Item #3485 They Seek a City - Gordon Heath's copy. Arna BONTEMPS, Jack Conroy.
They Seek a City - Gordon Heath's copy
They Seek a City - Gordon Heath's copy
They Seek a City - Gordon Heath's copy

They Seek a City - Gordon Heath's copy

Garden City: Doubleday, Doran and Company, Inc., 1945. First Edition. Hardcover with Dust Jacket. 8vo. Pp. xvii, [2], 266. Index. Bound in dark blue-green cloth with gilt lettering stamped on spine. Slight soiling to cloth. In the scarce pictorial dust jacket, slight chips, esp. at head and tail of spine. Spine also has a vertical crease (see photo). Signed three times by Gordon Heath, twice on the front pastedown and once on the rear pastedown. Very Good / Very Good-. Item #3485

Heath appears to be practicing his signature: On the front pastedown as "S. Gordon heath" and "Gordon heath" and on the rear pastedown as "Gordon heath," dated July, 1945. New York-born Seifield Gordon Heath (he dropped his first name) first came to prominence in Elia Kazan's "Deep are the Roots," which explores US race relations when a black GI returns from WWII to find his fight for world democracy means little in the Jim Crow South. Heath and his life-partner Leroy Payton, from Seattle, moved to Paris where they operated the Café de L'Abbaye, a cabaret-nightclub, while Heath continued to act on both sides of the Atlantic.
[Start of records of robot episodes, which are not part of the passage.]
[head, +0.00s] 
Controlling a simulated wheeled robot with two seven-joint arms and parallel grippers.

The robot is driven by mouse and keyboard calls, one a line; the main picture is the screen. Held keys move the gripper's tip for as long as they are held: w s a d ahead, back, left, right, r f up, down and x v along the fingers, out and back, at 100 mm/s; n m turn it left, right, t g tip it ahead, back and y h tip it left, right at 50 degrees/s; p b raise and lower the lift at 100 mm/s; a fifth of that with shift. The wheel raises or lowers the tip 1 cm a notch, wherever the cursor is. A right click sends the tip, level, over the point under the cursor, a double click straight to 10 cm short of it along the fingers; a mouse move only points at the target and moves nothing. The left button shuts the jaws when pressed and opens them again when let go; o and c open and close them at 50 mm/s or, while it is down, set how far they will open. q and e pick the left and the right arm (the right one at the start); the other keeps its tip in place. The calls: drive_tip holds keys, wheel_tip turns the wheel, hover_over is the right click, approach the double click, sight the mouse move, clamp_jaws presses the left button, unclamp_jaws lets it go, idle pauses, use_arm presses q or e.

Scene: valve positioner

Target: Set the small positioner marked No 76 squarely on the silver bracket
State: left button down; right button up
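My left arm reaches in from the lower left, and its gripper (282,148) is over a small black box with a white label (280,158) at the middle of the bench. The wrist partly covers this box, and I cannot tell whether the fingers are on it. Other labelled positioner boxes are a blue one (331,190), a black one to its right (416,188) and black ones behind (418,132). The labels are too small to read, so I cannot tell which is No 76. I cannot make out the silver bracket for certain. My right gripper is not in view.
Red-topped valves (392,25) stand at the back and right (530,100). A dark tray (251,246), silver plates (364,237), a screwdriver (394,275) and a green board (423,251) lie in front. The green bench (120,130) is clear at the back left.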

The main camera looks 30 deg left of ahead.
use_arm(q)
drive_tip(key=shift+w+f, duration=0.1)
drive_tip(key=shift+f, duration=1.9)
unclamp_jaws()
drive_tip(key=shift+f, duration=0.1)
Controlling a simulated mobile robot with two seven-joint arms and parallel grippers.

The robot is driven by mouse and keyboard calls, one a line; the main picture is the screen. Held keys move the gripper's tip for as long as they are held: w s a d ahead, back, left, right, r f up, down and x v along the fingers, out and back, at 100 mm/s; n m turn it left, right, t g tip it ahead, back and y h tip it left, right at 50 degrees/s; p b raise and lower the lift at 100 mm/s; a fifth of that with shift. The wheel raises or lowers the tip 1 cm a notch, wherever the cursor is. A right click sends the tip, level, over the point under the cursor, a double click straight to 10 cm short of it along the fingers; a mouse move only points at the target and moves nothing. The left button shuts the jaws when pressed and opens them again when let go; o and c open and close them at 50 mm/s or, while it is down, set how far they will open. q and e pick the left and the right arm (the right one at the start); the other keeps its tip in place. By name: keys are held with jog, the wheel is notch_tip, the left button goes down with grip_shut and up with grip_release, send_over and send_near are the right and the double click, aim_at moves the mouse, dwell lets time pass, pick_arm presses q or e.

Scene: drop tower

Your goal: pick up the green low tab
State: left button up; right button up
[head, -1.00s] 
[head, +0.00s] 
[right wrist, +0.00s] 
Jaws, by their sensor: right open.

Heath's narration of the 1954 British animated adaptation of "Animal Farm" remains a notable role.

"They Seek a City" is a landmark text documenting Black flight from the South to points north and west. Historical figures include George Washington Bush, an early settler south of Olympia, Washington Territory, William Gross, the pioneer Seattle restaurateur and hotelier, and Spokane publisher Horace Roscoe Cayton. Uncommon, especially in the dust jacket, which is now protected in a clear, removable, archival sleeve.